The Holocaust and Germany’s war in the east was based on Hitler’s long-standing view that the Jews were the great enemy of the German people and that conquering territories was required for the expansion of Germany. He believed that Eastern Europe was the ideal location for a Germany expansion once Poland and the Soviet Union were defeated and the Jews killed. This plan, referred to as the ‘General Plan for the East’ called for the population of occupied Eastern Europe and the Soviet Union to be deported to West Siberia, used as slave labour or murdered; the conquered territories then to be colonised by German people. The original plan called for this process to begin after the conquest of the Soviet Union. When this failed to happen, the plans were moved forward. By January 1942 the decision had been taken to kill the Jews and other deportees considered undesirable.

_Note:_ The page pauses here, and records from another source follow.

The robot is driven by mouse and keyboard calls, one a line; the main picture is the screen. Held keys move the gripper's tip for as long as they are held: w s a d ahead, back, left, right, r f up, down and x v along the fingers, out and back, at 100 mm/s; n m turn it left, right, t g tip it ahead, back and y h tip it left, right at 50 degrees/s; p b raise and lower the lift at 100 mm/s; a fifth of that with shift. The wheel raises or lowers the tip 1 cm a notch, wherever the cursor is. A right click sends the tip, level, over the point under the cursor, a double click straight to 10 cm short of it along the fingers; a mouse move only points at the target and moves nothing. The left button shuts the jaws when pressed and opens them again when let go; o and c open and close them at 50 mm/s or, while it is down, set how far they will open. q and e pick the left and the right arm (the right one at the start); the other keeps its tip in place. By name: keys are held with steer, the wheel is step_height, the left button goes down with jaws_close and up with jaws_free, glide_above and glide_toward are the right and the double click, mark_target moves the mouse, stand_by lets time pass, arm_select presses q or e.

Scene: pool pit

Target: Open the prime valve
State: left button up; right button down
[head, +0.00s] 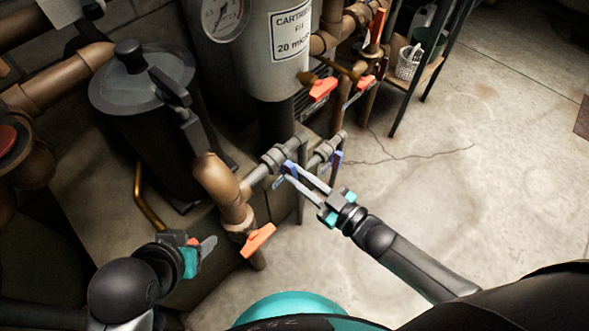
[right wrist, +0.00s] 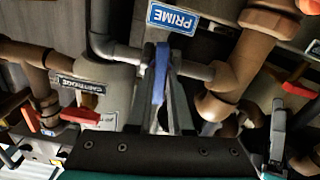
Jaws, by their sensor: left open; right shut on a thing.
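The prime valve is on a grey pipe in the middle of the head view, with a blue lever handle (head: 289,167). In the right wrist view the blue handle (right wrist: 160,72) stands between my fingers, just beside a blue "PRIME" label (right wrist: 173,17). My right gripper (head: 284,172) reaches in from the right and is shut on this handle; the fingers partly hide it. My left gripper (head: 204,248) is open and empty at the lower left, left of an orange-handled valve and away from the prime valve.
A second blue handle (head: 336,160) is on a parallel grey pipe just right. Orange handles are on copper pipes below (head: 258,240) and above (head: 322,88). A grey cartridge filter (head: 270,70) and a dark lidded pump (head: 145,120) stand behind. The concrete floor (head: 480,180) at right is clear.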

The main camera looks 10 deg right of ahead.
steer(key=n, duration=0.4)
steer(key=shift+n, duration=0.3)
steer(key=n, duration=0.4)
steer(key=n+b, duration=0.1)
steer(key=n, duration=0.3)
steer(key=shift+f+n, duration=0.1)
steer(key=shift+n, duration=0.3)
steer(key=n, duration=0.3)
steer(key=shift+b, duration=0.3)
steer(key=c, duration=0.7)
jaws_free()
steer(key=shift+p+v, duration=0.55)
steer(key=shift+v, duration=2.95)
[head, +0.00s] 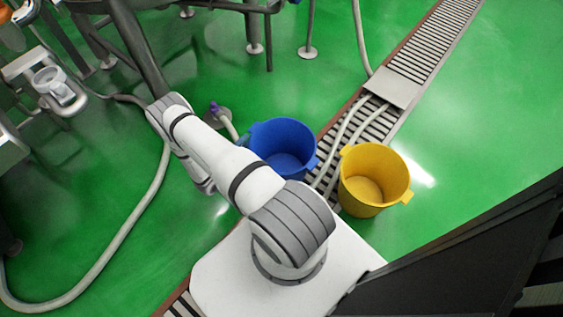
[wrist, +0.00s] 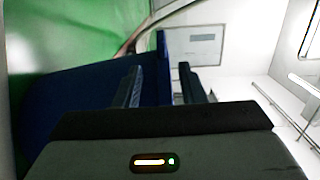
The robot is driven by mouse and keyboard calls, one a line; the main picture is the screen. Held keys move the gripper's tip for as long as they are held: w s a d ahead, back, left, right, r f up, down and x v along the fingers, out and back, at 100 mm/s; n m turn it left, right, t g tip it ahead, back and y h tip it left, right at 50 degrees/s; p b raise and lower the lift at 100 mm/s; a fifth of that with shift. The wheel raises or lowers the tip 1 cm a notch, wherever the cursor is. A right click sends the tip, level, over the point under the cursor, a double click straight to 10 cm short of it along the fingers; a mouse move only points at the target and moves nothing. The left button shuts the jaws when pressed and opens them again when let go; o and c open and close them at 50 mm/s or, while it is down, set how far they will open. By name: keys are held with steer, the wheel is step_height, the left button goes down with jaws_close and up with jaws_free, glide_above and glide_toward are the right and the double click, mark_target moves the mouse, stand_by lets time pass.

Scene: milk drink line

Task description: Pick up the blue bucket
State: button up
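The blue bucket (head: 283,146) stands upright on the green floor beside the drain channel in the head view, empty inside. My arm passes in front of its left side, and my gripper is mostly hidden there. In the wrist view the bucket (wrist: 70,95) fills the left and middle as a dark blue shape. My gripper (wrist: 162,85) has its two fingers apart, with a blue edge of the bucket standing between them. A gap shows between that edge and the right finger; contact with the left finger is unclear.
A yellow bucket (head: 374,178) stands right of the blue one, partly over the drain grate (head: 424,50). Pale hoses (head: 345,135) lie between the buckets, and another hose (head: 130,225) curves across the floor at left. Machine legs (head: 254,30) stand behind. Open floor lies at right.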

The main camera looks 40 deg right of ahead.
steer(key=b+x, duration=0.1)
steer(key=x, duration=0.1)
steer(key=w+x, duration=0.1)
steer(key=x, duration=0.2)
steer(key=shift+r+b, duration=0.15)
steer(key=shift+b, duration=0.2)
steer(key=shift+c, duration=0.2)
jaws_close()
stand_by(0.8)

The various concentration camps containing the Jewish population were set up outside of Germany. By this time Germany had started using nerve gas – a derivative of the gas that was used with killing bed bugs – but with the odour and colouring removed, making it virtually impossible to detect until you began bleeding from the ears. Special air-tight facilities were then set up at the concentration camps, as Hitler had the view that it would be overall demoralizing for his soldiers to individually execute the detained prisoners. The Jews and other undesirables, adults, children, families, were then led towards the newly developed chambers. Instructed to remove all clothing and to enter the chambers naked, the Nazis had eluded the Jews that they were entering a de-lousing facility, as living conditions in these camps were rather poor. Once the cries and screams for help had subsided, the Nazis waited a few extra moments to ensure full effect, dumped the bodies in a trench, and escorted the next group of prisoners in for ‘treatment’.
This swift method of disposal allowed the Nazi’s to destroy over a million Jewish people in a matter of days.

With Allied forces having re-taken France and Italy, and the Soviet forces pushing their way past the Berlin gates, Hitler realised is worse fear. Determined not to be taken alive, he took his own life. Under ordered, his officers then took his body to the surface, dumped it in a bomb crater and set fire to it. Germany continued to fight westward for seven more days so that they could surrender to the Western Allies rather than the Soviets.